Requirement
Return only the lines running from the line that holds "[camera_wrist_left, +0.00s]" to the line that holds "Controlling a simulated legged", including both.

[Records of robot episodes]
^^^^^^^^

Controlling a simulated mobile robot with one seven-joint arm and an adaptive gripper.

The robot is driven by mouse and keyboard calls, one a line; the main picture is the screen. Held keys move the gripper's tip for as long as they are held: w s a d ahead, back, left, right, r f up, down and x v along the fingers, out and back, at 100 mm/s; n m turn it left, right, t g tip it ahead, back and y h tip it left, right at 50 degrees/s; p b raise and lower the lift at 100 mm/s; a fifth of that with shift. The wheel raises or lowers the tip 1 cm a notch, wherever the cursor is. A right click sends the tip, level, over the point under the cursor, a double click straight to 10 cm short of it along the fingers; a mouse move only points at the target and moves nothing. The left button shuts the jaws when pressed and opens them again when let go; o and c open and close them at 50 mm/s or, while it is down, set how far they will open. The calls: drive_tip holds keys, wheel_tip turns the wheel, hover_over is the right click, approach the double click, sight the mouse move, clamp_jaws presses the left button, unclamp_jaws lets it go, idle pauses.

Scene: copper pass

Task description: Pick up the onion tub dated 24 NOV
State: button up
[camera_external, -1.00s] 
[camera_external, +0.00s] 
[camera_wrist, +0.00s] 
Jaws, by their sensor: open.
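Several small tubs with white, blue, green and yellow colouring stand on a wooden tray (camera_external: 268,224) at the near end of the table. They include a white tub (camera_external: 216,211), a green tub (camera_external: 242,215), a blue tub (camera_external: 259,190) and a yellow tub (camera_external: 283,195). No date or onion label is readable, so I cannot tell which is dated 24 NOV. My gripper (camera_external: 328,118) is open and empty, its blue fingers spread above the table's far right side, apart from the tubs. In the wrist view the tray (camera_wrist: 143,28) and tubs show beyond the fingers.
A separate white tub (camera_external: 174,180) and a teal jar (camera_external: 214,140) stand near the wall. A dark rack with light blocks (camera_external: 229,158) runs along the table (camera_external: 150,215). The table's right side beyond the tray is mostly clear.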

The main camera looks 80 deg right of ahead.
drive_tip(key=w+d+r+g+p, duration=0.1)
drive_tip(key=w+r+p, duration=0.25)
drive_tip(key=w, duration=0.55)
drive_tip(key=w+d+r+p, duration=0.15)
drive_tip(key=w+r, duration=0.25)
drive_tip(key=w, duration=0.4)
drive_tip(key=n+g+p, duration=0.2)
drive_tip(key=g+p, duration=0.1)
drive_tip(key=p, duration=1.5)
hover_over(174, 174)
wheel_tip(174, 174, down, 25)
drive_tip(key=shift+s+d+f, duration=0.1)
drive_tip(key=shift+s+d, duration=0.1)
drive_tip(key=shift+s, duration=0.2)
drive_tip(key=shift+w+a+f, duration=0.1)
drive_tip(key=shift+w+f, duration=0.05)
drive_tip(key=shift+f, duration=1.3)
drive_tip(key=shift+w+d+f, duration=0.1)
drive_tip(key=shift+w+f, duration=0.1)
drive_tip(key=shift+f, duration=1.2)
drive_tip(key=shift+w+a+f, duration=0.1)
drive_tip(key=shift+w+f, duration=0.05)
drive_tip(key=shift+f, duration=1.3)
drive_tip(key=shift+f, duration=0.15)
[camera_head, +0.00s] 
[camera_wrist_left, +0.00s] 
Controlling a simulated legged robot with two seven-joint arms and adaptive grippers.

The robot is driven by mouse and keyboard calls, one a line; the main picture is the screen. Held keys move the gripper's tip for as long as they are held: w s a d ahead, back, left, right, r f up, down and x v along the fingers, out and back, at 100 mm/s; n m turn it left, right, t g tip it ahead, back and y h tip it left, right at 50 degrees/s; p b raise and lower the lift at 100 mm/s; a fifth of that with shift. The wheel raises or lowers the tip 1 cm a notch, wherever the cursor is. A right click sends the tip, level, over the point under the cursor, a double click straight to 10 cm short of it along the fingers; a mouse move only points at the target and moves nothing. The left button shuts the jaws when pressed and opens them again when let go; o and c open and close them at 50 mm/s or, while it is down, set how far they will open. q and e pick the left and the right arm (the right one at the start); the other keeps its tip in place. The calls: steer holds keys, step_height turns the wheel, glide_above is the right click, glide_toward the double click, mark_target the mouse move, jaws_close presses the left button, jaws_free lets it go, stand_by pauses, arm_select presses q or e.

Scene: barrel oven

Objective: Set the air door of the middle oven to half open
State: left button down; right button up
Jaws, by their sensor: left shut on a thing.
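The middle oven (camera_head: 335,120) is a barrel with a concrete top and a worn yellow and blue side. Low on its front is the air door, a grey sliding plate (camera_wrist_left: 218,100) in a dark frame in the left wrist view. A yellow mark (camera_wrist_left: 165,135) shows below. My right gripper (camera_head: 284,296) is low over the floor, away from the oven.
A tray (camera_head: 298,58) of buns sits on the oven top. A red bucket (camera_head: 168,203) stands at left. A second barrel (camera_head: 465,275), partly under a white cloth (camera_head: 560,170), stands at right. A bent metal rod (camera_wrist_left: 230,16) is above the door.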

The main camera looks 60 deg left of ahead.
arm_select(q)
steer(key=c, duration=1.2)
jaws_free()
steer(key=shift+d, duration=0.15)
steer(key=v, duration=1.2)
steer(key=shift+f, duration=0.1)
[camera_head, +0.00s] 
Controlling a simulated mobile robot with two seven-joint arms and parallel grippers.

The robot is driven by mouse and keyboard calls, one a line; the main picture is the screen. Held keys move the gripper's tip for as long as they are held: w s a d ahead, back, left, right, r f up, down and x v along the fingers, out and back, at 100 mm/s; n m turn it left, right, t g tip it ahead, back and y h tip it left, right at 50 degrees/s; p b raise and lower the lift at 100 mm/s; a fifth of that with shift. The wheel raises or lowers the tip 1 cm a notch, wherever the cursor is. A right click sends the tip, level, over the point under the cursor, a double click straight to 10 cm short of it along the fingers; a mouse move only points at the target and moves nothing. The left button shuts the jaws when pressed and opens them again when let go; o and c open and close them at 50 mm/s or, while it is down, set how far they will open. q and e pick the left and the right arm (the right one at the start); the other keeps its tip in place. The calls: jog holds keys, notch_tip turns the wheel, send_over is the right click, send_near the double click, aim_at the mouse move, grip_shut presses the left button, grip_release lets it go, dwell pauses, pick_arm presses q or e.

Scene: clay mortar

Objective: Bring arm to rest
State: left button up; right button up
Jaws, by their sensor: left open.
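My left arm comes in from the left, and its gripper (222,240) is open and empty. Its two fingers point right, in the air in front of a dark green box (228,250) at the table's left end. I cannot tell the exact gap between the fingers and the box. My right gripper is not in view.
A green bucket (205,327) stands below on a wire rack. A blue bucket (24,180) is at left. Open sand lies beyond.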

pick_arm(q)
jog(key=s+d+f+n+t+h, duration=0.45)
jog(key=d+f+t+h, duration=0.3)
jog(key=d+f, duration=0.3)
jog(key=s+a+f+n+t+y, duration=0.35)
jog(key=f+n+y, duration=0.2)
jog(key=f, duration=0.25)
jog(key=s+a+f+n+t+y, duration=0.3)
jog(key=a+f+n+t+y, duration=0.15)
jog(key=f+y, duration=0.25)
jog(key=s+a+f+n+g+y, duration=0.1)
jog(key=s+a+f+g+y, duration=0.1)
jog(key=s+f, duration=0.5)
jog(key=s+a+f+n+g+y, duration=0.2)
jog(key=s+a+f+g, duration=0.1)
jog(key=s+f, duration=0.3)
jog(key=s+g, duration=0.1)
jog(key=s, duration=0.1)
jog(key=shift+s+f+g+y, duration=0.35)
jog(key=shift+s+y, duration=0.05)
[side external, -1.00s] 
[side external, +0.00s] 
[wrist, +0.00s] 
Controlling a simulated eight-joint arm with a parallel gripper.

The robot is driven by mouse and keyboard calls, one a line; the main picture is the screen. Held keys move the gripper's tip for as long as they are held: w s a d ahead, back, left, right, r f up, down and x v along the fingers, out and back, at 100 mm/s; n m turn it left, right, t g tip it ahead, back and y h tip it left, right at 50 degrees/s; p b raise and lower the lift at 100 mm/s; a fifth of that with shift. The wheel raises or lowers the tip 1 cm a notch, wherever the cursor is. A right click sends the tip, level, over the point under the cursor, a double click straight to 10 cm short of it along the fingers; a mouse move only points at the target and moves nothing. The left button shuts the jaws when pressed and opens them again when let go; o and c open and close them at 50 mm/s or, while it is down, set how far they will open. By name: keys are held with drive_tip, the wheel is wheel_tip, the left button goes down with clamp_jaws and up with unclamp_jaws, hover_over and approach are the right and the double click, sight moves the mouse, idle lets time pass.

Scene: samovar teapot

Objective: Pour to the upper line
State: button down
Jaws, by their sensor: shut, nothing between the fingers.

^^^^^^^^

Written answer
[camera_wrist_left, +0.00s] 
Controlling a simulated legged robot with two seven-joint arms and adaptive grippers.

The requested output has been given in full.